Pleas I asked for how to save pdf files for each figure by using for-loop to save 100 pdf files in a folder.
Thank you again.
Upvotes: 2
Views: 126
Reputation: 76641
This type of problems generally has to do with reshaping the data. The format should be the long format and the data is in wide format. See this post on how to reshape the data from wide to long format.
Violin plots are not meant for binary data, you would have hour-glass type of plots, full at the extremes 0 and 1, slim in the middle. Try a dot plot instead.
suppressPackageStartupMessages({
library(ggplot2)
library(dplyr)
library(tidyr)
})
df2 %>%
pivot_longer(-SYSTEM, names_to = "QUESTION") %>%
group_by(SYSTEM, QUESTION) %>%
summarise(Count = sum(value), .groups = "drop") %>%
ggplot(aes(SYSTEM, QUESTION)) +
geom_point(aes(size = Count, color = Count)) +
guides(color = guide_legend()) +
labs(size = "Count", color = "Count") +
theme_bw()
Created on 2022-09-17 with reprex v2.0.2
A violin plot would look like the following.
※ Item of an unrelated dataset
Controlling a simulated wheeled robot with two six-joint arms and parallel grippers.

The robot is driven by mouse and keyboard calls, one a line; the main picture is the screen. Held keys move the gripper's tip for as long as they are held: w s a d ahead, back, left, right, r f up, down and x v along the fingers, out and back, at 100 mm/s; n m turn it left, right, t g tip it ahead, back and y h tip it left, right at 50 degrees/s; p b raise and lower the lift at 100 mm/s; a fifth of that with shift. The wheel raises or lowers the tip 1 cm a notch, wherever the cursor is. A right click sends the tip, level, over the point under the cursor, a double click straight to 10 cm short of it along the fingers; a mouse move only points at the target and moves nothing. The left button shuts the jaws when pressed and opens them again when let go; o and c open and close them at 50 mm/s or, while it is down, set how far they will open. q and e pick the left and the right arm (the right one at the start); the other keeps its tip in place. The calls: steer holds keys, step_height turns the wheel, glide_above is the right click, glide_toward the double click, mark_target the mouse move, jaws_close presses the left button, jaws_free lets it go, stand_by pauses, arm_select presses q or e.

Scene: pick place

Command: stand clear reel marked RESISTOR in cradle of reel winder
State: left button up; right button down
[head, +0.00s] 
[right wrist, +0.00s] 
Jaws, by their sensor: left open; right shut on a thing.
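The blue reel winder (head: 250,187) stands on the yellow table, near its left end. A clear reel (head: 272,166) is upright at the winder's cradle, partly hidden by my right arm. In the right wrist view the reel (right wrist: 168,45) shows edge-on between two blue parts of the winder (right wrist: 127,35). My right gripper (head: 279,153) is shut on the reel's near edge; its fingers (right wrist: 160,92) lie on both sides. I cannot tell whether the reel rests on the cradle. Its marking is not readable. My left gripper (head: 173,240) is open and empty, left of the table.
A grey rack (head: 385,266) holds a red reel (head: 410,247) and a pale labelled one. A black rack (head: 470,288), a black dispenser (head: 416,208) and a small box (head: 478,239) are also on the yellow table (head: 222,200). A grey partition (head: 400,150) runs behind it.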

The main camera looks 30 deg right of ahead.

suppressPackageStartupMessages({
library(ggplot2)
library(dplyr)
library(tidyr)
})
df2 %>%
pivot_longer(-SYSTEM, names_to = "QUESTION") %>%
ggplot(aes(QUESTION, value)) +
geom_violin() +
facet_wrap(~ SYSTEM) +
theme_bw()
Created on 2022-09-17 with reprex v2.0.2
To have a violin plot (once again, a bad idea for binary data) of SYSTEM
vs. values, with one QUESTION
per panel, just swap the relevant variables in the code above, SYSTEM
and QUESTION
.
I have also edited the y axis label, "Distribution"
is more descriptive of what the plot is representing.
df2 %>%
pivot_longer(-SYSTEM, names_to = "QUESTION") %>%
ggplot(aes(SYSTEM, value)) +
geom_violin() +
ylab("Distrubution") +
facet_wrap(~ QUESTION) +
theme_bw()
Created on 2022-09-18 with reprex v2.0.2
Here I make the posted data bigger.
x<-"SYSTEM Q1 Q2
S1 0 1
S1 1 0
S2 1 1
S2 0 0
S2 1 1"
df1 <- read.table(textConnection(x), header = TRUE)
n <- 1e4
df2 <- data.frame(
SYSTEM = sample(df1$SYSTEM, n, TRUE),
Q1 = sample(df1$Q1, n, TRUE),
Q2 = sample(df1$Q2, n, TRUE)
)
Created on 2022-09-17 with reprex v2.0.2
Upvotes: 3